Jobs can be used in scripts but must be done so with caution and could easily confuse a consumer of the script if they leave background jobs hanging around, which cannot be easily cleaned up^[7].

Handling errors and exit codes for jobs can be problematic, causing confusion, poor error handling, or overly complex code.

How to Escape Jobs

If there are two things to take away, it would be this:

If you have started running a command in the foreground, and you don't want to stop it and would rather move it to the background, hit Ctrl+Z. Then Google "job control".

And:

If you think there is a job running in the background, and it is messing with your screen, type fg to bring it to the front and kill it with Ctrl+C. Repeat as needed!

In either case, if you need to do something more subtle, you can return to this reference. But the first command should allow you to get your shell back while you work out how to continue the job, and the second should kill a background job that is messing with your screen.

Alternatives to Jobs

If you are using any kind of modern terminal such as iTerm, Terminal or the GNOME Terminal, just open a new tab or split! Much easier.

The benefit to this is that each tab gets its own standard input and output, so there's no risk of overwriting. And of course you can hide/reveal/rearrange the tabs however you like.
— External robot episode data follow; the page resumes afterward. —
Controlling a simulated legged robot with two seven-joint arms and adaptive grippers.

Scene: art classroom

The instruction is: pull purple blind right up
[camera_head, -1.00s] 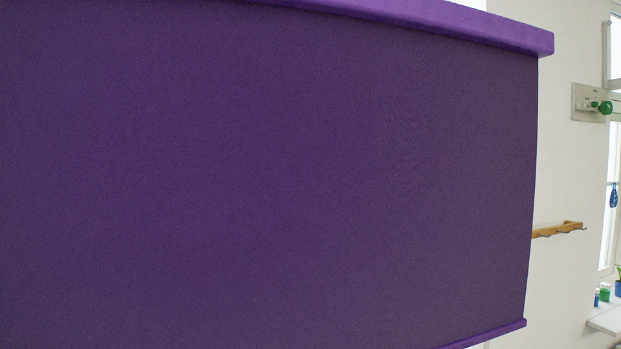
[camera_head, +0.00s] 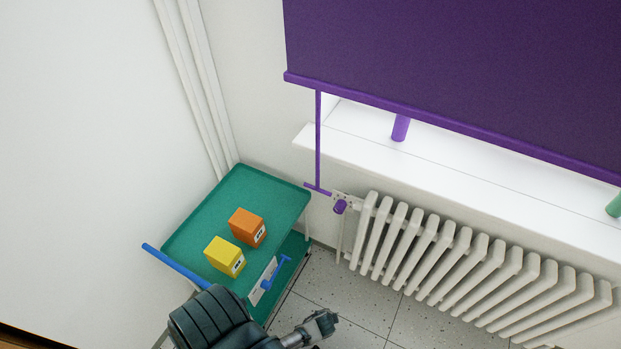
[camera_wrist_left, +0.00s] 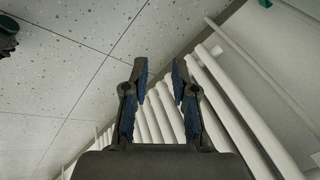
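The purple blind (camera_head: 470,75) hangs over the window in the head view, its lower bar (camera_head: 440,115) a little above the white sill. A thin purple pull rod (camera_head: 318,140) hangs from the bar's left end and ends in a short crosspiece (camera_head: 317,188). My left gripper (camera_head: 322,325) is at the bottom of the head view, below and apart from the crosspiece. In the left wrist view its two fingers (camera_wrist_left: 159,68) are apart with nothing between them. My right gripper is not in view.
A white radiator (camera_head: 480,265) with a purple valve knob (camera_head: 340,206) stands below the sill (camera_head: 470,185). A green cart (camera_head: 190,225) with orange (camera_head: 246,226) and yellow (camera_head: 224,256) boxes stands in the corner. Purple (camera_head: 400,127) and green (camera_head: 613,205) cylinders are on the sill.

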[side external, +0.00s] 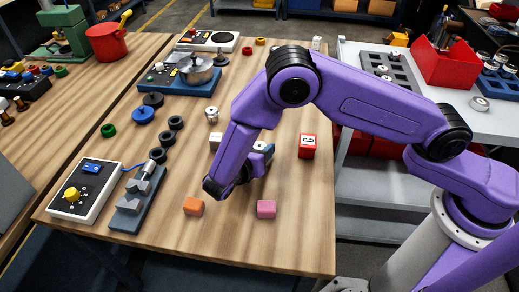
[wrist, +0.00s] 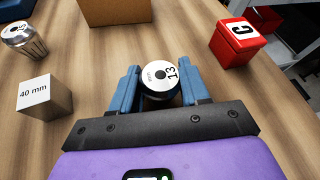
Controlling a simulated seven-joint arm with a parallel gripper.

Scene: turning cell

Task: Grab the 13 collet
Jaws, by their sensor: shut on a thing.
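The 13 collet (wrist: 161,76) is a round metal piece with a white top marked 13 and a dark centre hole. In the wrist view it sits between the two blue fingers of my gripper (wrist: 160,85), which are shut on it. In the side view my gripper (side external: 262,149) is low over the wooden table, and the collet is mostly hidden there. I cannot tell whether the collet touches the table. Another collet (wrist: 24,38) stands at the upper left of the wrist view; its marking is not readable.
A grey 40 mm block (wrist: 45,97) is left of my gripper, and a red C block (wrist: 235,42) is right. A tan block (wrist: 115,12) lies ahead.

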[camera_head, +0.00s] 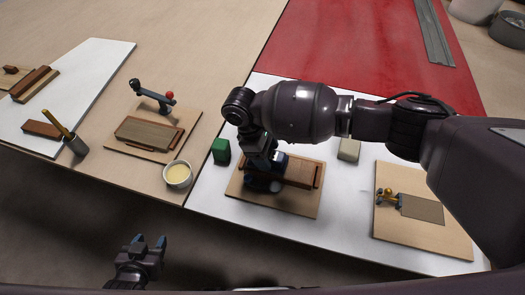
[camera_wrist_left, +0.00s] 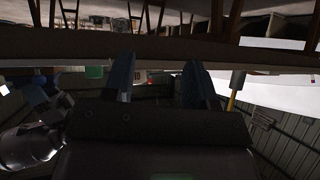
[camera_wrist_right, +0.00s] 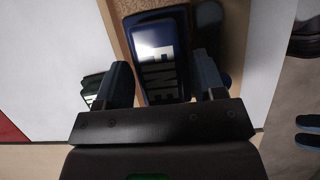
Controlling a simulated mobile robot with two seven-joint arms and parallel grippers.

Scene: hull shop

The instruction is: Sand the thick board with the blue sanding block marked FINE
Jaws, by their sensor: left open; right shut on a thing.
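The blue sanding block (camera_wrist_right: 158,50) shows between the fingers of my right gripper (camera_wrist_right: 163,85) in the right wrist view, its FINE lettering facing the camera. In the head view, my right gripper (camera_head: 264,168) is shut on the block (camera_head: 281,159), over the left part of a thick brown board (camera_head: 299,172). The arm partly hides both. The board lies on a wooden base (camera_head: 295,203) with end strips. I cannot tell whether the block touches the board. My left gripper (camera_head: 150,246) is open and empty, in front of the table; its fingers show in the left wrist view (camera_wrist_left: 158,85).
A green block (camera_head: 221,150) stands left of the base, a pale block (camera_head: 348,149) behind right. A clamp board with a thin sheet (camera_head: 422,209) lies right. Left are a cream bowl (camera_head: 177,174), another board with a clamp (camera_head: 149,133), and a cup with a brush (camera_head: 76,146).

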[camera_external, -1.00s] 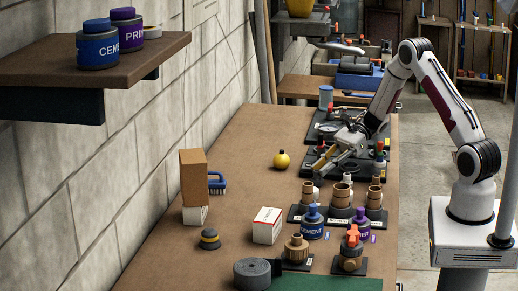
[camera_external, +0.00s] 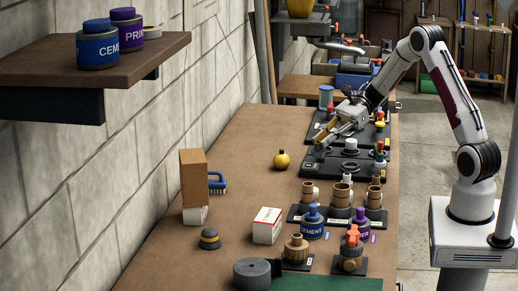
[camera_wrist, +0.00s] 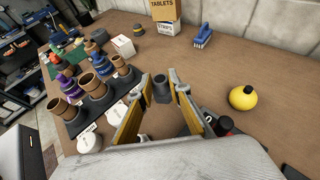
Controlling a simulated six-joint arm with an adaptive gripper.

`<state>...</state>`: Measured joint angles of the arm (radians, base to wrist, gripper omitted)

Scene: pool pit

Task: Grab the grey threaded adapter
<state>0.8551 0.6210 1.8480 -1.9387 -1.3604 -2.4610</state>
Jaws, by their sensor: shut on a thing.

The traditional alternative to a job for an operator who simply wants more than one thing going on at once would be a terminal multiplexer, such as screen or tmux:

Effective Shell Part 6: Everything You Don't Need To Know About Job Control

Multiplexers work in a very similar way to a modern graphical terminal - they manage many shell instances. The benefits to a modern terminal, such as iTerm, is that you have a very intuitive GUI and lots of features.

The benefits to a multiplexer are that you can run them over SSH sessions to manage complex operations on remote machines and that they run a client-server model, meaning many people can work with many multiplexed processes (and they can persist beyond sessions).

My personal preference is both - I use a modern terminal and run everything inside it in tmux. We'll look at both of these options in later chapters.

Quick Reference

You might find that jobs are useful, or you might find that they are not. Either way, here's a quick reference of some common commands:

Command	Usage
`command &`	Run the command as a background job
`<Ctrl+Z>`	Move the current process into a background job, suspended
`jobs`	List all jobs
`fg %1`	Move background job number 1 into the foreground
`bg %1`	Continue background job number 1
`kill %1`	Terminate job number 1
`wait %1`	Block until job number 1 exits

If you want to find out more about the gory details of jobs, the best place to start is the Bash Manual - Job Control Section, or the 'Job Control' section of your preferred shell's manual.

I hope you found this useful, and, as always, please leave comments, questions or suggestions below!

Footnotes

If you are not a heavy shell user, this might seem unlikely. But if you do a lot of work in shells, such as sysadmin, devops, or do your coding from a terminal, this happens all the time! ↩︎
Signals like SIGINT, SIGKILL, SIGTERM and so on will be covered in a later chapter. ↩︎
Technically, SIGTSTP - which is 'TTY stop'. If you have always wondered about the 'TTY' acroynm, check the previous chapter, Interlude: Understanding the Shell. ↩︎
The alternative method is to use Ctrl+Y, which will send a delayed interrupt, which will continue to run the process until it tries to read from stdin. At this point, the job is suspended and the control given to the shell. The operator can then use bg or kill or fg to either move to the background, stop the process, or keep in the foreground as preferred. See: https://www.gnu.org/savannah-checkouts/gnu/bash/manual/bash.html#Job-Control ↩︎
Another super-useful snippet: lsof -i -P -n | grep 8000 to find any process that has a given port open. Another one for the aliases chapter! ↩︎
There are times this is needed. If a job runs many processes - for example, by running a pipeline - the process identifier will change as the command moves from one stage of the pipeline to the next. The job identifier will remain constant. Remember, a job is a shell command, so could run many processes. ↩︎
To see how bad this can be, create a script that starts jobs, then run it. Then run the jobs command to see what is running. The output might surprise you! ↩︎